— begin GIVEN MATERIAL —
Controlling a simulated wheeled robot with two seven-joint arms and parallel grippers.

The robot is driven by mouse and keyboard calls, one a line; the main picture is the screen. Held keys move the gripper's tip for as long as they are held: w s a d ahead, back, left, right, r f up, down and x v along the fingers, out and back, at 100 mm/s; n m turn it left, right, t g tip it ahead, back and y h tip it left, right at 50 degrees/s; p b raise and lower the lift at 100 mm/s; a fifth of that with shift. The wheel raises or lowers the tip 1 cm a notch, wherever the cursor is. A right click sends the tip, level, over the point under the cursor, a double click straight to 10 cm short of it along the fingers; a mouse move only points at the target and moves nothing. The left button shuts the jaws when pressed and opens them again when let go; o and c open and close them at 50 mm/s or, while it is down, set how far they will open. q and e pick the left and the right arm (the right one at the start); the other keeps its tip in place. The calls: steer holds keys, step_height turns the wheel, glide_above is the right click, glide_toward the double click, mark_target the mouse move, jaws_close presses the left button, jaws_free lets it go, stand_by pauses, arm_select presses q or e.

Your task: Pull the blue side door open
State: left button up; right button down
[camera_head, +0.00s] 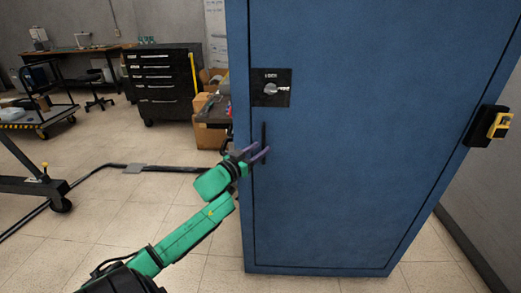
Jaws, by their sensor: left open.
— end GIVEN MATERIAL —
Write down exactly the lines running from the line with "State: left button up; right button down" through the end of the material, both ends included, and none of the pictures.

**RESULT BELOW**:
State: left button up; right button down
[camera_head, +0.00s] 
Jaws, by their sensor: left open.

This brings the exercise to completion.